- **Your goal**:
Exclude the pictures and return every line exactly as written.

- **Available data**:
________________________________________
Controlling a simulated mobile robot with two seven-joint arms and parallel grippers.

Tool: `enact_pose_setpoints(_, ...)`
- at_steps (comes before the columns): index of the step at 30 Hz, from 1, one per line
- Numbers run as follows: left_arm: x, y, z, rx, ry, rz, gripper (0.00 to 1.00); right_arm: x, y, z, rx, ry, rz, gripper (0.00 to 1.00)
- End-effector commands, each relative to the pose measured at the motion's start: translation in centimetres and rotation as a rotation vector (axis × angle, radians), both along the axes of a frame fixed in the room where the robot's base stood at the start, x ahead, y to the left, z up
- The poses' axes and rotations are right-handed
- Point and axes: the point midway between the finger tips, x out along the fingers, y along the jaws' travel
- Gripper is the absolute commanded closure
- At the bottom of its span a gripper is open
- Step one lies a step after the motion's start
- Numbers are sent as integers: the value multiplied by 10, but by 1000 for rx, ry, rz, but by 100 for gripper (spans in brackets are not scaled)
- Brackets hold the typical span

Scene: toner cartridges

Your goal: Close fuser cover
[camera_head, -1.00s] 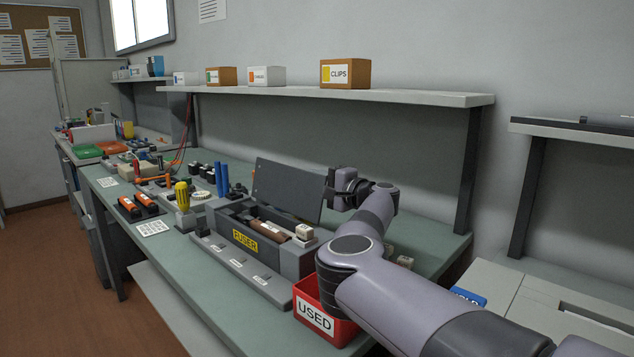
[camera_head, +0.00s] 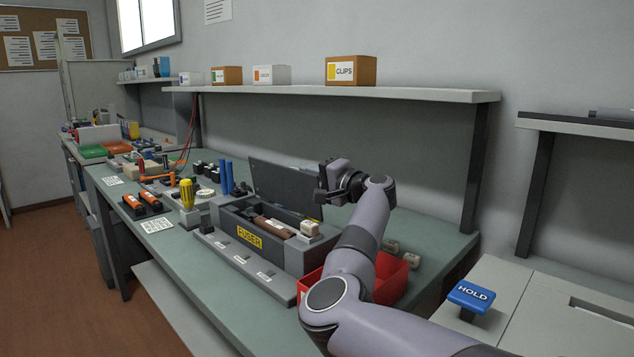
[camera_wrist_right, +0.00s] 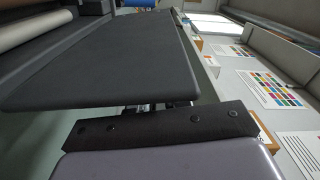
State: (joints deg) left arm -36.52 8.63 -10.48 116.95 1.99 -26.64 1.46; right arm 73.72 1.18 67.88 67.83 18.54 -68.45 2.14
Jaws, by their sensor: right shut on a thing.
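The fuser unit (camera_head: 285,254) is a grey box with a yellow FUSER label (camera_head: 249,238) on the bench. Its dark grey cover (camera_head: 285,187) stands raised at the back, so the inside shows, with a brown roller (camera_head: 270,222) and a pale block (camera_head: 310,228). My right gripper (camera_head: 321,195) is shut on the cover's right edge. In the right wrist view the cover (camera_wrist_right: 110,65) stretches away from the gripper (camera_wrist_right: 165,108) as a dark flat panel. The fingertips are mostly hidden there. My left gripper is not in view.
A red bin (camera_head: 392,280) stands at the box's right, partly behind my arm. A yellow screwdriver (camera_head: 186,194) and blue cylinders (camera_head: 226,177) stand left of the box. A shelf (camera_head: 420,95) runs above. A blue HOLD sign (camera_head: 471,295) is at right.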

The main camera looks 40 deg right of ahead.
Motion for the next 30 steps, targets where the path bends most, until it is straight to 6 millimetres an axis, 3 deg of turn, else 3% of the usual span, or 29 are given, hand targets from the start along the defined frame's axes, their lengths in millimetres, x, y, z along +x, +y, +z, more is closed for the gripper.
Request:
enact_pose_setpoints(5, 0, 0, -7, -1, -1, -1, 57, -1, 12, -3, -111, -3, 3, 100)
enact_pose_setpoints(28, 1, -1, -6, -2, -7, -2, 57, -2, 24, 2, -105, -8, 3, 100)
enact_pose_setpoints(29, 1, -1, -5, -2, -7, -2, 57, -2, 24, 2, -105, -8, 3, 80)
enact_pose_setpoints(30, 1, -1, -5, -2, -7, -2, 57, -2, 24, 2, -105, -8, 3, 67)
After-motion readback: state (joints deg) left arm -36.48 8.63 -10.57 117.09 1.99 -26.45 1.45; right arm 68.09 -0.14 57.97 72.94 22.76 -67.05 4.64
________________________________________
- **The solution**:
Controlling a simulated mobile robot with two seven-joint arms and parallel grippers.

Tool: `enact_pose_setpoints(_, ...)`
- at_steps (comes before the columns): index of the step at 30 Hz, from 1, one per line
- Numbers run as follows: left_arm: x, y, z, rx, ry, rz, gripper (0.00 to 1.00); right_arm: x, y, z, rx, ry, rz, gripper (0.00 to 1.00)
- End-effector commands, each relative to the pose measured at the motion's start: translation in centimetres and rotation as a rotation vector (axis × angle, radians), both along the axes of a frame fixed in the room where the robot's base stood at the start, x ahead, y to the left, z up
- The poses' axes and rotations are right-handed
- Point and axes: the point midway between the finger tips, x out along the fingers, y along the jaws' travel
- Gripper is the absolute commanded closure
- At the bottom of its span a gripper is open
- Step one lies a step after the motion's start
- Numbers are sent as integers: the value multiplied by 10, but by 1000 for rx, ry, rz, but by 100 for gripper (spans in brackets are not scaled)
- Brackets hold the typical span

Scene: toner cartridges

Your goal: Close fuser cover
[camera_head, -1.00s] 
[camera_head, +0.00s] 
[camera_wrist_right, +0.00s] 
State: (joints deg) left arm -36.52 8.63 -10.48 116.95 1.99 -26.64 1.46; right arm 73.72 1.18 67.88 67.83 18.54 -68.45 2.14
Jaws, by their sensor: right shut on a thing.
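The fuser unit (camera_head: 285,254) is a grey box with a yellow FUSER label (camera_head: 249,238) on the bench. Its dark grey cover (camera_head: 285,187) stands raised at the back, so the inside shows, with a brown roller (camera_head: 270,222) and a pale block (camera_head: 310,228). My right gripper (camera_head: 321,195) is shut on the cover's right edge. In the right wrist view the cover (camera_wrist_right: 110,65) stretches away from the gripper (camera_wrist_right: 165,108) as a dark flat panel. The fingertips are mostly hidden there. My left gripper is not in view.
A red bin (camera_head: 392,280) stands at the box's right, partly behind my arm. A yellow screwdriver (camera_head: 186,194) and blue cylinders (camera_head: 226,177) stand left of the box. A shelf (camera_head: 420,95) runs above. A blue HOLD sign (camera_head: 471,295) is at right.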

The main camera looks 40 deg right of ahead.
Motion for the next 30 steps, targets where the path bends most, until it is straight to 6 millimetres an axis, 3 deg of turn, else 3% of the usual span, or 29 are given, hand targets from the start along the defined frame's axes, their lengths in millimetres, x, y, z along +x, +y, +z, more is closed for the gripper.
Request:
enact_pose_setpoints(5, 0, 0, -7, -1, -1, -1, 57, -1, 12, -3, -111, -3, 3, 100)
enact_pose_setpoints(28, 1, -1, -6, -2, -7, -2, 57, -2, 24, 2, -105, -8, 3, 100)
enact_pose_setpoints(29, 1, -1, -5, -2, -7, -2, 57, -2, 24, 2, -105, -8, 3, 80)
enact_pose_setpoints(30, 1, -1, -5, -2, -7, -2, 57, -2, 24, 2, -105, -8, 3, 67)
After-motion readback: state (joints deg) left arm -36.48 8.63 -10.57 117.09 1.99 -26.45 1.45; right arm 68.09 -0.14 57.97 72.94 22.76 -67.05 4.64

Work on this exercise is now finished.